With support from the University of Richmond

History News Network

History News Network puts current events into historical perspective. Subscribe to our newsletter for new perspectives on the ways history continues to resonate in the present. Explore our archive of thousands of original op-eds and curated stories from around the web. Join us to learn more about the past, now.

So We’re Ignoring the Plight of Syrian Refugees? It’s an Old Story.

United States delegate Myron Taylor delivers a speech at the Evian Conference on Jewish refugees from Nazi Germany. Evian-les-Bains, France, July 15, 1938.


The current refugee crisis mirrors the divisive political debate over welcoming World War II refugees under Presidents Franklin D. Roosevelt and Harry S. Truman. This is the first in a series of articles that puts today’s crisis in the historical perspective of World War II and its aftermath. The series is adapted from the author’s book, Useful Enemies: America’s Open Door Policy for Nazi War Criminals.

The first time the United States showed its hand in the World War II refugee poker game was at the international, invitation-only conference in Evian-les-Bains, France, in the summer of l938. It was six months before Kristallnacht, Hitler’s first major salvo in his war against Jews, and four months after Hitler annexed Austria (Anschluss). More than 150,000 German Jews had anticipated the murder and mayhem of Kristallnacht and fled Germany in the hope of finding a home elsewhere. After the Anschluss, another 200,000 became either homeless or at risk.

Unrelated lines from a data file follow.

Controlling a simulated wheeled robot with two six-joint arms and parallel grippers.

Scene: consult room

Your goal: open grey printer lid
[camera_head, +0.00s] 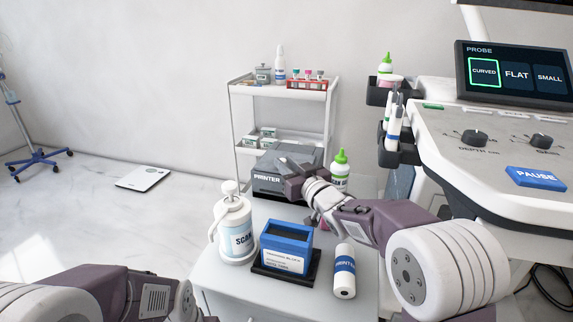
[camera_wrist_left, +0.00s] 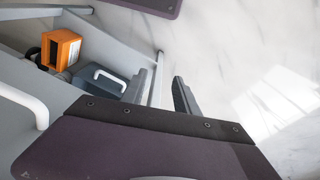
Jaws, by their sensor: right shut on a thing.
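The grey printer (camera_head: 267,184), with a white PRINTER label on its front, stands at the back of the white cart top. Its dark grey lid (camera_head: 302,153) is partly hidden behind my right gripper. My right gripper (camera_head: 289,164) reaches in from the right and is shut at the lid, its fingers over the printer's top. How far the lid is raised is hard to tell. My left arm shows at the lower left, its gripper out of the head view. In the left wrist view my left gripper (camera_wrist_left: 166,94) has its fingers apart, with nothing between them.
On the cart top (camera_head: 220,280) stand a SCAN pump bottle (camera_head: 236,236), a blue box (camera_head: 286,250), a white roll-shaped bottle (camera_head: 344,272) and a green-capped bottle (camera_head: 340,170). A white shelf trolley (camera_head: 240,110) is behind. The ultrasound console (camera_head: 470,150) bounds the right. Floor at left is mostly free.

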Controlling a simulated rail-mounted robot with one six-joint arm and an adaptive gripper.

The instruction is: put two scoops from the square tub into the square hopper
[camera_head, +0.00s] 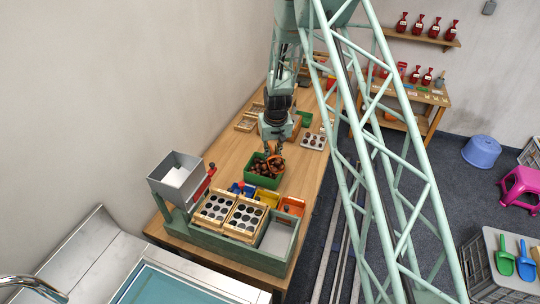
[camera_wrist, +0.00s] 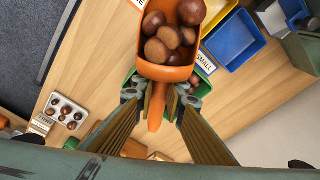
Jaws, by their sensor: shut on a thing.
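My gripper (camera_head: 272,148) is shut on the handle of an orange scoop (camera_head: 278,162). In the wrist view my gripper (camera_wrist: 158,92) has its fingers on either side of the handle, and the scoop (camera_wrist: 166,72) holds several brown chestnuts (camera_wrist: 170,38). The green square tub (camera_head: 262,184) stands on the bench under the scoop with chestnuts in it. In the wrist view the tub (camera_wrist: 207,87) is mostly hidden behind the scoop and fingers. The grey square hopper (camera_head: 166,185) stands on a frame at the near left end of the bench, apart from the scoop.
Wooden trays of dark round cups (camera_head: 229,217) sit between hopper and near edge. Blue (camera_head: 236,188), yellow (camera_head: 267,197) and orange (camera_head: 292,206) bins stand just in front of the tub. A white chestnut tray (camera_head: 313,142) lies behind right. The bench left of the tub is clear.

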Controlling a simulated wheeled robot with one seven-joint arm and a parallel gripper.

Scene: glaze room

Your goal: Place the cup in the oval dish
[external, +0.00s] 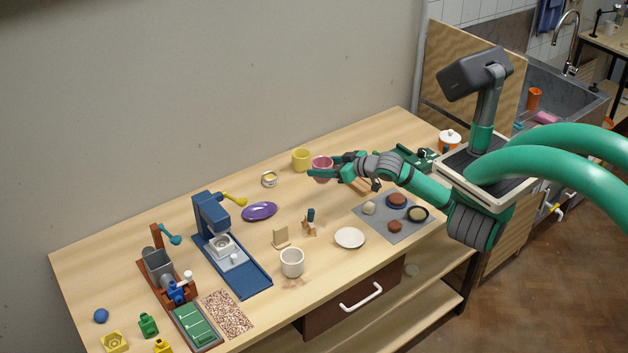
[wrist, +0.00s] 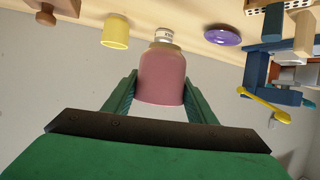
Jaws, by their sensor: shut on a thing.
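A pink cup (external: 322,162) is between the fingers of my gripper (external: 318,173), near the back of the table. In the wrist view the pink cup (wrist: 163,75) sits between the two green fingers of my gripper (wrist: 160,88), which is shut on it. Whether its base is clear of the table is hard to tell. A purple oval dish (external: 259,211) lies on the table to the left of the gripper and looks empty. It also shows in the wrist view (wrist: 222,37), up and to the right of the cup.
A yellow cup (external: 301,159) stands just left of the pink cup. A small tin (external: 269,180) stands between it and the dish. A blue press (external: 216,225) with a yellow lever is beside the dish. A white cup (external: 292,262) and plate (external: 349,238) are nearer the front.

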Most of the wandering German and Austrian Jews wanted to settle in Palestine, but the British, who controlled that territory, had set a rigid quota. Great Britain was not about to turn Palestine into a dumping ground for European Jews whom other countries, including the United States, didn’t want. To do so would be to risk yet another Palestinian Arab uprising. As Chaim Weizmann, a Zionist who would later become the first president of Israel, put it: “The world seemed to be divided into two parts—those places where Jews could not live and those where they could not enter.”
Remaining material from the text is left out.